Written problem ▸ Write out, unaltered, each line from the top of the records below down to the line where "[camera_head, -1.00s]" appears, that line included.

Data entries ▸
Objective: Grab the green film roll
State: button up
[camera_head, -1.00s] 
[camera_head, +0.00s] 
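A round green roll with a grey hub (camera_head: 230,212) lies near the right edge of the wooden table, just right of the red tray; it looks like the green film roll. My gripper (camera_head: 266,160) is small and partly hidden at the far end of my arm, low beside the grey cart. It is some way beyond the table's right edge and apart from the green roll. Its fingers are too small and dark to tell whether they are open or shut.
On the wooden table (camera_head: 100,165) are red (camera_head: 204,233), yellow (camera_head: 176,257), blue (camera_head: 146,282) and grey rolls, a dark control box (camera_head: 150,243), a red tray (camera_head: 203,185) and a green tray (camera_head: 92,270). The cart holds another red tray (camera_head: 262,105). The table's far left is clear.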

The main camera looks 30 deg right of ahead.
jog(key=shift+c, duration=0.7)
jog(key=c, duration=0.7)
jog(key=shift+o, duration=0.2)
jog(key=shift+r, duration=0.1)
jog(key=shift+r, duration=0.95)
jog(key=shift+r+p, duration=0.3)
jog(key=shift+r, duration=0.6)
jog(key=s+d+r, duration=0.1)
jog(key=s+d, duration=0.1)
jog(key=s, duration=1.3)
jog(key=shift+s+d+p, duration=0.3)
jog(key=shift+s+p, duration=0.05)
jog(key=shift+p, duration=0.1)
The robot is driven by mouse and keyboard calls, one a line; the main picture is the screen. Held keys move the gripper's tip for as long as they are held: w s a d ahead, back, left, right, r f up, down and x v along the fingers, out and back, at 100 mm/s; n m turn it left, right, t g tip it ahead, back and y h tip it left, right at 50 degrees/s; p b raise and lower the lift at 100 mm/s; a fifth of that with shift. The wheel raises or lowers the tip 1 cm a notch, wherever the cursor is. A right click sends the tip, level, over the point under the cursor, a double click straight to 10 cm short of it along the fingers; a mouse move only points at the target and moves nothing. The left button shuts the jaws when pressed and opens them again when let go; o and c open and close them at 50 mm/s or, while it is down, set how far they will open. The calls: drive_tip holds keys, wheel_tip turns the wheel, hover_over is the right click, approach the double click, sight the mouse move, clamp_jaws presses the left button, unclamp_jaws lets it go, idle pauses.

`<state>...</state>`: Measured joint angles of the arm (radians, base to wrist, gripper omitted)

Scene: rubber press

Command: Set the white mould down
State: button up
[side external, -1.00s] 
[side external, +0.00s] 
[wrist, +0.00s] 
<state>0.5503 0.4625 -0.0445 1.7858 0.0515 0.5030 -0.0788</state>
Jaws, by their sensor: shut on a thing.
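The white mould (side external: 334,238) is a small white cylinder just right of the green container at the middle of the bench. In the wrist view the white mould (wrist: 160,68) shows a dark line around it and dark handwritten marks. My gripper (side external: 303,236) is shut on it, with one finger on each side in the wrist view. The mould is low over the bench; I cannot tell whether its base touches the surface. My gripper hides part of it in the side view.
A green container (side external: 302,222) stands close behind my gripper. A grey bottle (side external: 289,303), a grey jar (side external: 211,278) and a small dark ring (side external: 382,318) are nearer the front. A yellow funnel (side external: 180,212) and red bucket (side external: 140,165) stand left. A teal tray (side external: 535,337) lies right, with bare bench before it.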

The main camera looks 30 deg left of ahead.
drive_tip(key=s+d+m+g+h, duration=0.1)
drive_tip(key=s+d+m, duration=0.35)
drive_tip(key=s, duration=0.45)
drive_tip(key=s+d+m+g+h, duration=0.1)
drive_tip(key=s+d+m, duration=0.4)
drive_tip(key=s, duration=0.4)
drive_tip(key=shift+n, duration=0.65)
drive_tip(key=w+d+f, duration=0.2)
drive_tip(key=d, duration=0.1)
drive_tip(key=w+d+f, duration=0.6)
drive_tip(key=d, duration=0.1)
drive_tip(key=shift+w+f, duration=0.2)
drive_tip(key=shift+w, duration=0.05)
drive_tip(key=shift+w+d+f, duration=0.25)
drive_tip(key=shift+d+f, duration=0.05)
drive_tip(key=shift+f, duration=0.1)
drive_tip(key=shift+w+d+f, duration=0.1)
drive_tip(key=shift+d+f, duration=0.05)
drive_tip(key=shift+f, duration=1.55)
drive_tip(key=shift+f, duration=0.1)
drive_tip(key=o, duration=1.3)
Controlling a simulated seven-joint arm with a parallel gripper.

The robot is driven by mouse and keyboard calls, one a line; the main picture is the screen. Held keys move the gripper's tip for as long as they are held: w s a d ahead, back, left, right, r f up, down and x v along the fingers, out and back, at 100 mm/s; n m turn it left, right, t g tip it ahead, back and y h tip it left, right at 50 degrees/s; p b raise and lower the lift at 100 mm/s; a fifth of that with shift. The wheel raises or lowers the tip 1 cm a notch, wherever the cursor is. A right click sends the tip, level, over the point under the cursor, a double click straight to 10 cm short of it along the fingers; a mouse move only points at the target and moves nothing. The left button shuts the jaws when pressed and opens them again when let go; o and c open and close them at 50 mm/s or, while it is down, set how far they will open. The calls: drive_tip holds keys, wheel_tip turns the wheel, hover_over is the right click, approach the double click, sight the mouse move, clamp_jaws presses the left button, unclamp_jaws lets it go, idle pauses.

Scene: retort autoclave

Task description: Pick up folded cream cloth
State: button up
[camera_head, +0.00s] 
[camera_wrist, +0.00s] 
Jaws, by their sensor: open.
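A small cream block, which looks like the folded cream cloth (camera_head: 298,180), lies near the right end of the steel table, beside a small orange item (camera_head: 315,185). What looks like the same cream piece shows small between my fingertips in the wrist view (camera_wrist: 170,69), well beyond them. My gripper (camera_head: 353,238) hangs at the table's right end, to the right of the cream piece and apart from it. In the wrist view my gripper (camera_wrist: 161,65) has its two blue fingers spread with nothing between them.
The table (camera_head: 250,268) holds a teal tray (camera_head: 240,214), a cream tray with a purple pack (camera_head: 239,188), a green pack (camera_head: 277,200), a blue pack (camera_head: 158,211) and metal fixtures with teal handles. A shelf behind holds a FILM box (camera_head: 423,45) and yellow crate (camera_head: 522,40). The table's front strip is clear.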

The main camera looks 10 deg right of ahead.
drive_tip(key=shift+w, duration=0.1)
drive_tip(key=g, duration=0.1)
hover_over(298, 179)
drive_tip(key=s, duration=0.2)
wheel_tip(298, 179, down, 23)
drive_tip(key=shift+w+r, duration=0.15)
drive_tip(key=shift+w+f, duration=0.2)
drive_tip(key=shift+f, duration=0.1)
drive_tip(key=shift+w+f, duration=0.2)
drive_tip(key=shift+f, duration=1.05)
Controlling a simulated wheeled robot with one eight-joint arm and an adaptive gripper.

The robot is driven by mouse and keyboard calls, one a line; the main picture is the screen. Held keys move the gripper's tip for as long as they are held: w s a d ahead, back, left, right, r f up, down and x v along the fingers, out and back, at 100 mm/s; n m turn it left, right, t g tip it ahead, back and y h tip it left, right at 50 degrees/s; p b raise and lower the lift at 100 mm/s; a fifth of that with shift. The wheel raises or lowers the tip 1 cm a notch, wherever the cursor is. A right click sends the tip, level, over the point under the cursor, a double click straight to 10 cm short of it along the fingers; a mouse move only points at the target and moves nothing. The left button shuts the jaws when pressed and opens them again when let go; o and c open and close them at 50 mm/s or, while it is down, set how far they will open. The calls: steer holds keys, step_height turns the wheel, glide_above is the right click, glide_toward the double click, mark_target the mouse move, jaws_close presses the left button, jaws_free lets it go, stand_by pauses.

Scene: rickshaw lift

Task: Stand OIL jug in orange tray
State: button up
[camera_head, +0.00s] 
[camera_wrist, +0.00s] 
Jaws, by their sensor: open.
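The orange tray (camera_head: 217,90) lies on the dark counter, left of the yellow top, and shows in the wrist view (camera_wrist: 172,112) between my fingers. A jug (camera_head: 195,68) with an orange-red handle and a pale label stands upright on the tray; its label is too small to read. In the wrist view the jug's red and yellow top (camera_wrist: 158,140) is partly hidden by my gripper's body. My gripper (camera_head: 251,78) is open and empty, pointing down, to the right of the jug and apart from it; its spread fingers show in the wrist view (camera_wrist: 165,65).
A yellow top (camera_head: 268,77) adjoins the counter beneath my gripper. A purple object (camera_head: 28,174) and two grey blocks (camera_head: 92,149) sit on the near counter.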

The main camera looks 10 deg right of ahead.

Written response ▸
Objective: Grab the green film roll
State: button up
[camera_head, -1.00s] 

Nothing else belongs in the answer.